What is especially amusing personally, and where I’ll end this post, is how the quality of the content as I see it has actually stopped me from quitting the game.
As I wrote about months ago, I had sincerely thought about leaving WoW behind prior to Shadowlands. I was having…let’s say, teething problems, with my guild’s merger and one or two members of the merged in guild, and the character of the guild post-merger definitely had me thinking about leaving the guild, and then, by extension, likely leaving the game, because I’m definitely at a point in my awkward millennial life at which the idea of finding a new social group to play with fills me with a certain unspoken dread. But, as I replied in many comments on that post, I ultimately knew what would happen – I’d suck it up, turn the two offenders down in Discord, and cruise through raiding – and that is what I did.
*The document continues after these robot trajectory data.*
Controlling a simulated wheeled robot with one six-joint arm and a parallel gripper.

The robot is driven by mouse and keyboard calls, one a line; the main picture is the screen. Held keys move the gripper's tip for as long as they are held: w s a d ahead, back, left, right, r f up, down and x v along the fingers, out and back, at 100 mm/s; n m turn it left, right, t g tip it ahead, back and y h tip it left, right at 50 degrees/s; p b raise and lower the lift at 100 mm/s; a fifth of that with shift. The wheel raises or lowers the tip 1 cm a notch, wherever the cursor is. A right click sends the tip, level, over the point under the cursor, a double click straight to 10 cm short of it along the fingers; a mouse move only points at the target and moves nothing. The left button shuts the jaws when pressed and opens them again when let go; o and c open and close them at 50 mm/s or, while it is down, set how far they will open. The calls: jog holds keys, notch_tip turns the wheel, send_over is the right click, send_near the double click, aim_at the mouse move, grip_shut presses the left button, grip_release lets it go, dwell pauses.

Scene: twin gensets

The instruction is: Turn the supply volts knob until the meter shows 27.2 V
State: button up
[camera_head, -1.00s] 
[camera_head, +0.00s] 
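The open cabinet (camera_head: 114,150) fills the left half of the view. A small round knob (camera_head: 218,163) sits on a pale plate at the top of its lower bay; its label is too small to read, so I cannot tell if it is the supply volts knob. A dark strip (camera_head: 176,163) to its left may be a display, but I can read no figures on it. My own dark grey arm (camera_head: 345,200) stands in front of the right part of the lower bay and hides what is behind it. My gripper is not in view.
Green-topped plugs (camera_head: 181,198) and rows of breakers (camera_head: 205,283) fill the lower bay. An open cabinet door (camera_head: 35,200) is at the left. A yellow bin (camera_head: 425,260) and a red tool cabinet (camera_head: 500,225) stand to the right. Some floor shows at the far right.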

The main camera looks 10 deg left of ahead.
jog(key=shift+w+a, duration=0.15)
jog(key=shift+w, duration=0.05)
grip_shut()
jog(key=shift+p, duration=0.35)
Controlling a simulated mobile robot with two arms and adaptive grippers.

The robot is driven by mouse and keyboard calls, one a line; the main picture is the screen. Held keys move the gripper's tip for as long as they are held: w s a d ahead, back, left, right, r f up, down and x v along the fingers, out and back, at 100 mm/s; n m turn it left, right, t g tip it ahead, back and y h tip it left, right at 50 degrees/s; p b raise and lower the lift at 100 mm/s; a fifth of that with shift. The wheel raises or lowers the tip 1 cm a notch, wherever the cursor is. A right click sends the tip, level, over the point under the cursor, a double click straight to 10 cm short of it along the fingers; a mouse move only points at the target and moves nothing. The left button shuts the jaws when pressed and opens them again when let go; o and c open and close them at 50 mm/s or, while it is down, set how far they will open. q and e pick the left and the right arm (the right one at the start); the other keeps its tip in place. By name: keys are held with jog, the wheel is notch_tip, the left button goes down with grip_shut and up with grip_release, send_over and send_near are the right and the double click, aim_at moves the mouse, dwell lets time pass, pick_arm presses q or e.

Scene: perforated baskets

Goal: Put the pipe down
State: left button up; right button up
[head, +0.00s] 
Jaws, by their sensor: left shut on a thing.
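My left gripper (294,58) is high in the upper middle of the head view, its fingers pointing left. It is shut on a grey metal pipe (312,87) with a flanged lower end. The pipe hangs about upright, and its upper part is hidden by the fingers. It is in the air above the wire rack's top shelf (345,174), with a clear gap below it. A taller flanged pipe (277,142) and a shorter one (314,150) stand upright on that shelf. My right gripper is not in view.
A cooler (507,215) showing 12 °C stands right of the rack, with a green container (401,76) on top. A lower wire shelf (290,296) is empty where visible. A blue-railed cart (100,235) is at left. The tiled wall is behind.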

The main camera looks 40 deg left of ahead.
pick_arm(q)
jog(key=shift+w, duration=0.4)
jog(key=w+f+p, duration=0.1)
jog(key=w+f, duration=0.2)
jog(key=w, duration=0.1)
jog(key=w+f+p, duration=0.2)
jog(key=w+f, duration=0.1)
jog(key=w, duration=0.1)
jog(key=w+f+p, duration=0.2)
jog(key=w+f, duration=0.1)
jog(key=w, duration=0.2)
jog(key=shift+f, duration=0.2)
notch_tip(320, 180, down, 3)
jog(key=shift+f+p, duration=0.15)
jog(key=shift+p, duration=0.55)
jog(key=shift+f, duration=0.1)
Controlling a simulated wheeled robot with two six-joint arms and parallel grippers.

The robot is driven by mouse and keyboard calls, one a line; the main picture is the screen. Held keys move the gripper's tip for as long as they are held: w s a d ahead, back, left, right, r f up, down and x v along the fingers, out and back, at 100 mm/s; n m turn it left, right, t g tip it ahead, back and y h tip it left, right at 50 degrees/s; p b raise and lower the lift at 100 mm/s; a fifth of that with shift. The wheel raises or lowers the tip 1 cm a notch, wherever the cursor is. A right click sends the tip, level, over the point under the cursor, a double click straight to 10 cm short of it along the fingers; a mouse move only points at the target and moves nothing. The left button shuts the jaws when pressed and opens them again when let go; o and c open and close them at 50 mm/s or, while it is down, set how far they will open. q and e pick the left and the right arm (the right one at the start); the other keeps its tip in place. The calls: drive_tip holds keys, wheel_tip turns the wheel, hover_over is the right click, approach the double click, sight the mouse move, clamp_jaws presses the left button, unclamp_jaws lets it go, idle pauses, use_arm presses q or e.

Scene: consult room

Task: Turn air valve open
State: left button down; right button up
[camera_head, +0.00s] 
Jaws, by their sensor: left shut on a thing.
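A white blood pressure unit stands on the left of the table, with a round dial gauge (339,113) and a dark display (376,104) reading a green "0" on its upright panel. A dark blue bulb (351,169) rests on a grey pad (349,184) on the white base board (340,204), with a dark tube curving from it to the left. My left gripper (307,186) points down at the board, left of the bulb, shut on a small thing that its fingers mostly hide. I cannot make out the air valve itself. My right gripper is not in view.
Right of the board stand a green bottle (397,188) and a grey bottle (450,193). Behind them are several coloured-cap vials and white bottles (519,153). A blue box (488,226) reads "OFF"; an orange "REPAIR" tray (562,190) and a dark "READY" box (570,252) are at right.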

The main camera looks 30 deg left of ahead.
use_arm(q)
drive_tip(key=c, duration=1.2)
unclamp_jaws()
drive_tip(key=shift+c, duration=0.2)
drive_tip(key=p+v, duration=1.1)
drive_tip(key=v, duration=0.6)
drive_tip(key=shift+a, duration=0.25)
I switched to Holy Paladin at the start of the expansion primarily to avoid the pissing contests over DPS and parsing, which is one of the key issues I have with the two people in question, but also because I really do enjoy healing. It was the first role I ever played in a WoW raid (or an MMO raid) and it remains my main role for most content I play in Final Fantasy XIV. This was all fine for a bit – I raided, healed, didn’t have to hear any weird douchebaggery, and I felt pretty okay. After the first week of Castle Nathria, I was happy, even – I needed to skill up a bit, but I felt like I came prepared, bosses died, my numbers were decent, and everything personally felt okay.
Well, as I wrote when finishing normal Castle Nathria, we had too many raiders. With a single raid max of 30 players, we had between 32-40 people wanting to raid – perhaps a good problem to have in some light, but it created another wave of anxiety in me. Right now, I remain in my guild and raiding as a social event. About 10 of the players in our guild are people I know in real life and am friends with, so I had a lot of apprehension about a split meaning less face time with friends or being stuck with both of my problem children.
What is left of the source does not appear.